Note that to obtain the hidden representations for all examples, the test set and train set need to be the same,
as the hidden representations are obtained when testing the model.
The hidden representations and labels are then saved to a folder called hiddens in the destination path.
python scripts/model_scripts/run.py <your_yaml.yaml>
Run scripts/split_dataset/split.py using the following command with your parameters:
python scripts/split_dataset/split.py
--hidden_files <path_to_hiddens.pkl> # path to the hidden files, saved as pkl
--hidden_labels <path_to_labels.pkl> # path to the labels for the data, corresponding to the hidden file, saved as pkl
--folder_to_save <folder_path> # folder where to save the indices for the new data split
--split <closest/subset> # splitting method: either "closest" or "subset"
--test_ratio <0.1> # desired test set ratio', default=0.1
--n_classes <2> # number of classes considered in the dataset
--desired_hate_ratio <0.33> # desired hate ratio in test set
--desired_offensive_ratio <0.33> # desired offensive ration in test set, if applicable, default=None
Other, optional parameters can be added:
--max_clusters <50> # maximum number of clusters considered in the algorithm', default=50
--seed <42> # cluster seed, default=42
--umap <50> # desired dimension for dimensionality reduction for the hiddens with umap, default=False
Example files to train a model on the obtained data split can be found in yamls/example_closest_split.yml.
Make sure to include split_seed in the yaml file with the path to the indices for the train test split
(if you did not change its name, it should end with indices.txt).
python scripts/model_scripts/run.py <your_yaml.yaml>
Add test after the yaml file:
python scripts/model_scripts/run.py <your_yaml.yaml> test
Importantly, you need to specify load_from in the embeddings section - this is the path to the checkpoint that you want to load your model from.
For example:
classifier:
embeddings:
load_from: "model_folder_with_checkpoints/best.pt"

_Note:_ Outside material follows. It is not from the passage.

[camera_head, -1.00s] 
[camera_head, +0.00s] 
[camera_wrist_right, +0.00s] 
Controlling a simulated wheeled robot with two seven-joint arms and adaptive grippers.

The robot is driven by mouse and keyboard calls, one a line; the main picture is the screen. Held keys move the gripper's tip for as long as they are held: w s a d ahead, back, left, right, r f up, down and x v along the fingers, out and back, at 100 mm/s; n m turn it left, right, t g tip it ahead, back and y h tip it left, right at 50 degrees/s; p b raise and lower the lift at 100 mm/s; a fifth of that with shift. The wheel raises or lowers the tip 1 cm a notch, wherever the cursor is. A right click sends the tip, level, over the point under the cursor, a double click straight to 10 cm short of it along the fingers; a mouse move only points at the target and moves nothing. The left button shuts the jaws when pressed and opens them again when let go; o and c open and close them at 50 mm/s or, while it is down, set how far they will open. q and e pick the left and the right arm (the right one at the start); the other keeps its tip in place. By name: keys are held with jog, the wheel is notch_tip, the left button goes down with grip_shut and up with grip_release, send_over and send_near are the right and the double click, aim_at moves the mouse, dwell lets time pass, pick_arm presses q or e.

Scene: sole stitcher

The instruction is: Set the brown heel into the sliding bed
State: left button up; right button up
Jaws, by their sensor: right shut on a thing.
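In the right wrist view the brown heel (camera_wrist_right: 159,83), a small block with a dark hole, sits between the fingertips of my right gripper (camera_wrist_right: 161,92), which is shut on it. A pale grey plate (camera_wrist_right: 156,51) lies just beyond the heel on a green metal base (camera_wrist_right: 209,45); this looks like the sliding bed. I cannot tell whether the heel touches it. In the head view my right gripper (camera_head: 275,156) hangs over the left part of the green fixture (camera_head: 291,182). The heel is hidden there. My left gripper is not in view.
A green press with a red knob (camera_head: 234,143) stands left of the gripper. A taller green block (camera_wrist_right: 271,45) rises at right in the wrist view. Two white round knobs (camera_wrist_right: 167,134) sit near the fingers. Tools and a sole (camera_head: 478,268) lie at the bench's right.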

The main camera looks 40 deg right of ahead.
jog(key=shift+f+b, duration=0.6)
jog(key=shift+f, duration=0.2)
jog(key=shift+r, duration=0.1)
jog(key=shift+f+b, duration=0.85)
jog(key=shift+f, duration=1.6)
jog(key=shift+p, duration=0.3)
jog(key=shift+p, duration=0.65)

embeddings: "roberta-base" # roberta-base or bert-base-cased
tokenizer: "roberta-base" # roberta-base or bert-base-cased
Make sure you specify a folder that includes a checkpoint (ending with .pt).
Add test to the command after specifying the yaml file:
python scripts/model_scripts/run.py <your_yaml.yaml> test
You can specify different data split scenarios in the .yaml file, some of them have been mentioned above.
An example can be found in yamls/example_standard_split.yml.
Add to the yaml file:
data:
path: "data/" # path to data folder
train_file: "train.csv" # path to train set in csv format
dev_file: "dev.csv" # path to dev set in csv format
test_file: "test.csv" # path to test set in csv format
Add to the yaml file:
data:
path: "data/" # path to data folder
train_file: "all_data.csv" # path to train set in csv format
split_seed: 42 # seed used to split dataset
3. Dataset given, train and test sets determined by indices file, dev set split randomly from the train set
Add to the yaml file:
data:
path: "data/" # path to data folder
train_file: "train.csv" # path to train set in csv format
split_seed: "data/hatexplain/new_split_indices.txt" # path to file with indices for train and test set
The data used in this project are hate speech detection datasets. Specifically, this work makes use of the following two datasets:
The Reddit dataset from "A Benchmark Dataset for Learning to Intervene in Online Hate Speech" (Qian et al. 2019) is used as a development dataset. The original data can be found at https://github.com/jing-qian/A-Benchmark-Dataset-for-Learning-to-Intervene-in-Online-Hate-Speech.
The dataset is licensed under the Creative Commons Attribution-NonCommercial 4.0 International Public License. To view a copy of this license, visit https://creativecommons.org/licenses/by-nc/4.0/ or send a letter to Creative Commons, PO Box 1866, Mountain View, CA 94042, USA.
The test dataset used in this work is the HateXplain Dataset, introduced in "HateXplain: A Benchmark Dataset for Explainable Hate Speech Detection" by Mathew et al., 2020. The oringinal data can be found at https://github.com/hate-alert/HateXplain.
The data is published under the MIT license.